#### [What to produce]
Reproduce nothing but the lines from the start of the material through the line that includes "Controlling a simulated", both ends included, and omit every picture.

#### [Stored data]
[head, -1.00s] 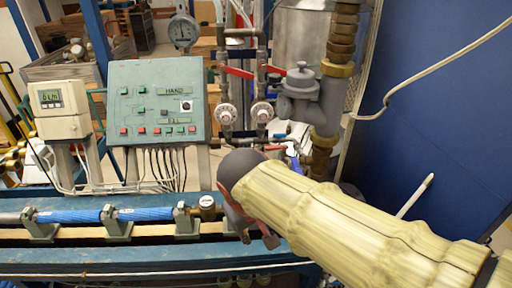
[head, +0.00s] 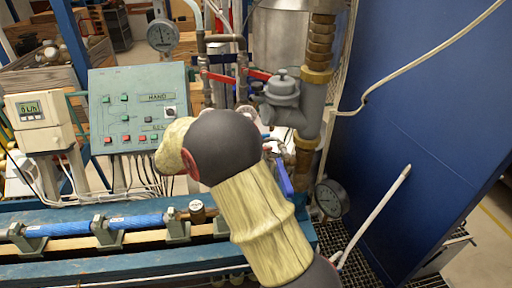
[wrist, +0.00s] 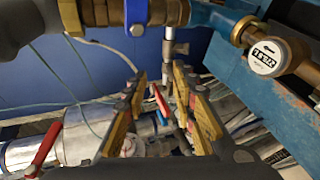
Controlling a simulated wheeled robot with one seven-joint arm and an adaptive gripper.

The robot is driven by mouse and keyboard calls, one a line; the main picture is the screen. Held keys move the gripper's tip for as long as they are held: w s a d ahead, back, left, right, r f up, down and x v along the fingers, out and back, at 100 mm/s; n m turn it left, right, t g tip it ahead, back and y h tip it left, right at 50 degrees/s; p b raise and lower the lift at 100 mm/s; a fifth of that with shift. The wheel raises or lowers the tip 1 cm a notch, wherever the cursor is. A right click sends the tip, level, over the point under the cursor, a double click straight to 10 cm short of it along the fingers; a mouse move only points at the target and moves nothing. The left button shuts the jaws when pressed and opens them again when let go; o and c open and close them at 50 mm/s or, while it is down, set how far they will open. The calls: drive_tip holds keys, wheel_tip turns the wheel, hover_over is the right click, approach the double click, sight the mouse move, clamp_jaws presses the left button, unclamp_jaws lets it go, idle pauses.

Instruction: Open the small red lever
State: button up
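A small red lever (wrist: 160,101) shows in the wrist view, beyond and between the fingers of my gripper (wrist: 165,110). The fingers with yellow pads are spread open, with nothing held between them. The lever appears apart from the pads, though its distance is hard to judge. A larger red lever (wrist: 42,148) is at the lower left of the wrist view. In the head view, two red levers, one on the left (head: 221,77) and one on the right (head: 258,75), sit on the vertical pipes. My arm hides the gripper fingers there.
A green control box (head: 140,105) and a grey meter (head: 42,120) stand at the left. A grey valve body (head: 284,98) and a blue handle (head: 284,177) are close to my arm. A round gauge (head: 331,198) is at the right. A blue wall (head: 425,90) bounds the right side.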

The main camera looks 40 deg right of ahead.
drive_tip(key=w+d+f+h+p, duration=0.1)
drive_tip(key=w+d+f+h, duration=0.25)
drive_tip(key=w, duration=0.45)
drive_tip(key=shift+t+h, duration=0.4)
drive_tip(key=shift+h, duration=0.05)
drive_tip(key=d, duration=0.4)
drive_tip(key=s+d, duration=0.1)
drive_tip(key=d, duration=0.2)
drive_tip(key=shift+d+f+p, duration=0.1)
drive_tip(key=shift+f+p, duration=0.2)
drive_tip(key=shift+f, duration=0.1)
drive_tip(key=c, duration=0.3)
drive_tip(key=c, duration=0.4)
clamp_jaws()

#### [Result for this task]
[head, -1.00s] 
[head, +0.00s] 
[wrist, +0.00s] 
Controlling a simulated wheeled robot with one seven-joint arm and an adaptive gripper.

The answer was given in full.